Just two months ago, the federal Conservative were sailing towards an easy election. The Liberals were crumbling under Justin Trudeau, and Poilievre’s victory seemed so inevitable that right-wing ideologue Jordan Peterson hosted a triumphant interview titled “Canada’s Next Prime Minister.”
But with the election of Trump, the US-Canada tariff war, and the replacement of Trudeau with Mark Carney, the tables have turned. Poilievre has struggled to pivot and the Conservatives have lost support, while the Liberals have surged ahead in the polls. The fear of Poilievre has turned to hope that Carney can beat him. But Carney is no alternative.

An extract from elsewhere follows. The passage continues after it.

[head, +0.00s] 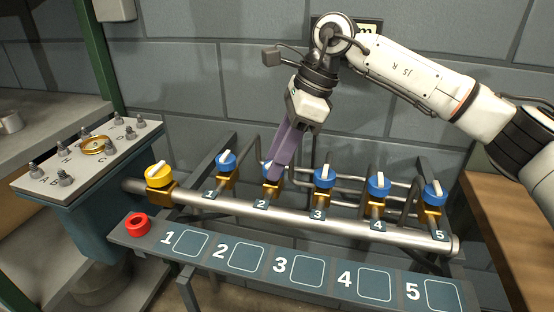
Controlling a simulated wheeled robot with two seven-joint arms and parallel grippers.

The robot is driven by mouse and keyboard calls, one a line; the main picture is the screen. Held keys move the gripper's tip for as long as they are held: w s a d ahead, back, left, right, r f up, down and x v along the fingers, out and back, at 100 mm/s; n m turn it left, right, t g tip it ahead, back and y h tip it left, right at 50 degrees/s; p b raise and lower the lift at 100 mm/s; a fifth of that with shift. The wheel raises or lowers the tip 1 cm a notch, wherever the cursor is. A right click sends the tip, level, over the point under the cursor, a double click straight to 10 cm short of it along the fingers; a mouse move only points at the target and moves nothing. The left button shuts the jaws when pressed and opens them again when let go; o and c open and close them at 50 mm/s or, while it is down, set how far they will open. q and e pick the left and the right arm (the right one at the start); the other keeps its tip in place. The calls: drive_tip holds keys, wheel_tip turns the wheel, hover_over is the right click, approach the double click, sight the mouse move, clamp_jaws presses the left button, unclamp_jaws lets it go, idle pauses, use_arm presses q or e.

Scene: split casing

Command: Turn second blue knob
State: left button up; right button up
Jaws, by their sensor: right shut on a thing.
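A row of blue knobs with pale handles stands on brass valves along a steel pipe (330,221), with number tags 1 to 5. The second blue knob (266,168) sits above tag 2 and is mostly covered by my right gripper. My right gripper (275,172) points down with its purple fingers shut on this knob. The first blue knob (226,161) is left of it and the third blue knob (324,177) is right of it; both are apart from the gripper. My left gripper is not in view.
A yellow knob (158,174) is at the pipe's left end, above a red ring (137,224). A numbered panel (262,258) runs in front. A bolted plate (92,152) stands left, a wooden bench (510,215) right. A block wall (220,75) is behind.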

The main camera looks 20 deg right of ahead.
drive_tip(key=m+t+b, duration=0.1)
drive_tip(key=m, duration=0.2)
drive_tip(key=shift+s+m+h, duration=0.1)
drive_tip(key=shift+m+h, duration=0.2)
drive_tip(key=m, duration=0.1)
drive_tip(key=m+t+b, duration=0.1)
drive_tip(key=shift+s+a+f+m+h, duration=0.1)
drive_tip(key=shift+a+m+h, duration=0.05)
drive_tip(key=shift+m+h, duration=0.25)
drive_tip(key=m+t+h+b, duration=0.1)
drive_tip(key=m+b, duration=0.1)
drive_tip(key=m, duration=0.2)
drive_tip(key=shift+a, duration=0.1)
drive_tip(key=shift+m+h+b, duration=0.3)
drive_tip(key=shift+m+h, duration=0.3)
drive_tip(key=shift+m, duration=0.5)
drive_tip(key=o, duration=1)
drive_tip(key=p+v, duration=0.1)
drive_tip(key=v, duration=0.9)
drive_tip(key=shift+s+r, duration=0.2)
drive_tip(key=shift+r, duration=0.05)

The banker: Carney’s service for the 1%
Carney spent 13 years climbing the ranks of giant investment bank Goldman Sachs, before joining the Bank of Canada in 2003. In 2008 Conservative Prime Minister Stephen Harper appointed Carney as Governor of the Bank of Canada, just before the global recession.
During the recession Goldman Sachs distinguished itself by misleading investors and profiting from the housing market collapse, while getting billions in government bailouts and paying themselves big bonuses. Meanwhile Carney bailed out Canadian banks with public funds. “We provided over $30 billion of liquidity to the Canadian banking system,” Carney said– being careful to use the term “liquidity” instead of bailout. In total Canadian banks got $114 billion during the recession and continued to post profits, while ordinary people lost their jobs.

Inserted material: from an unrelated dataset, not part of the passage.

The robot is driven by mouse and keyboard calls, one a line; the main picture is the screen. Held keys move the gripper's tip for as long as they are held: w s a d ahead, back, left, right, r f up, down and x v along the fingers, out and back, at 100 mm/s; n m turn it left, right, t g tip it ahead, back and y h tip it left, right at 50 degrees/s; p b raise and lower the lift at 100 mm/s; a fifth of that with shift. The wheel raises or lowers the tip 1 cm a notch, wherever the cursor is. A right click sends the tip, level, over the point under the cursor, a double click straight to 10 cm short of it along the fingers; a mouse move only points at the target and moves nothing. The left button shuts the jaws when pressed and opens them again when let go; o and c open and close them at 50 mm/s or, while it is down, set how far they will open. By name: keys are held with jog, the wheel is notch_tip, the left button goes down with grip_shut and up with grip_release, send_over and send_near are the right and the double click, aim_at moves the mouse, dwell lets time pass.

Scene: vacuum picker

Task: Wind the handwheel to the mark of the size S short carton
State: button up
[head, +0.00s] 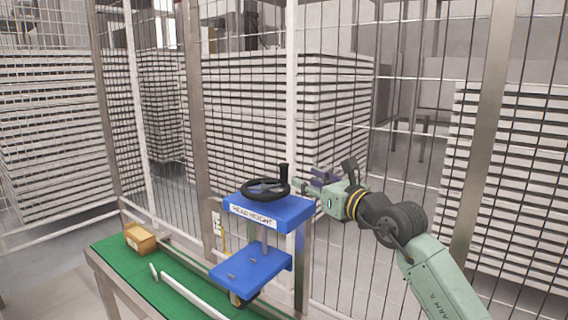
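The black handwheel (264,189) lies flat on top of a blue housing (272,211) labelled "HEAD HEIGHT". Its upright crank knob (284,174) stands at the rim on the right. My gripper (304,183) is just right of the knob, with the arm reaching in from the right. I cannot tell whether it touches the knob or whether its fingers are open. A small scale with marks (217,231) shows left of the housing, too small to read. A small brown carton (140,238) sits on the green belt; its size mark is not legible.
The green belt (112,252) runs below, with a white guide rail (190,294) along it. A blue lower head plate (252,269) hangs under the housing above the belt. Wire mesh fencing with metal posts (196,110) stands close behind, with white stacks beyond it.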

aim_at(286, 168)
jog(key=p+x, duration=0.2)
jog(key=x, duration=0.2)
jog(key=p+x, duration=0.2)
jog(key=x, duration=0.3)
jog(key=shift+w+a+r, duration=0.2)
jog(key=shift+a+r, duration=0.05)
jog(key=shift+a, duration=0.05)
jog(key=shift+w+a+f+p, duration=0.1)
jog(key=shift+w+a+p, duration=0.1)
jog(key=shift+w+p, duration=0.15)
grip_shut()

Carney and Harper were on the same side during the last economic crisis. They are now only bickering over how much of the credit for the corporate bailouts goes to Carney or the Conservative Finance Minister at the time, Jim Flaherty. But Carney says Harper offered him the job as Finance Minister in 2012.
Instead, Carney became the Governor of the Bank of England from 2013 to 2020. With a salary of $1.4 million, Carney imposed the UK Conservative government’s 1 percent cap on wage increases (below inflation) on Bank of England workers, sparking the first strike in 50 years– during which they wore Carney masks on the picket line.
The bully: Poilievre hijacks anger at Bay Street
Trudeau has been in power for the past decade during Carney’s absence, using lofty rhetoric as a substitute for real change. Because the federal NDP propped up an increasingly unpopular Trudeau government, Poilievre was able to monopolize the anger at the cost of living crisis and channel it to right wing conclusions.
Poilievre claims to represent workers and stand up to corporations. As he said in his 2023 speech to the right-wing CD Howe Institute, “I almost never speak to crowds in downtown Toronto or anywhere close to Bay Street…After 8 years of Trudeau, life is increasingly a living hell for the working class people of this country.”
But Poilievre doesn’t want to improve the conditions of workers through status for all, raising the minimum wage, lowering rent costs or investing in healthcare and other public services. Instead, behind his populist rhetoric and claims to challenge the elites lies a bully: military spending to bully oppressed countries, reinforcing borders to bully migrants, building prisons to bully people who use drugs, and “anti-woke” rhetoric to bully movements.
Neither the banker nor the bully, but building solidarity
Carney and Poilievre are two sides of the same coin: one has been the banker for the 1%, and the other has diverted the resulting bitterness away from real alternatives. Now the election of Trump and the growing US-Canada trade war have caused a spike in Canadian nationalism.This has allowed both Carney and Poilievre to pretend to support workers under the guise of national unity, which has further pushed the NDP to the margins.
But neither the banker nor the bully have anything to offer. With the threat of a million job losses and another recession, both Carney and Poilievre support military spending and greater border control that will further divide workers along national lines; both support tax cuts for the wealthy and oppose government spending on social programs, which will further wealth inequality; and both are hostile to left alternatives to neoliberalism.
In response to the tariff war, the decent work movement is fighting to ensure no one is left behind: including status for all, income and EI supports, and moratorium on evictions and rent increases. If the NDP can echo these movements, it can expose Carney and Poilievre and provide real alternatives.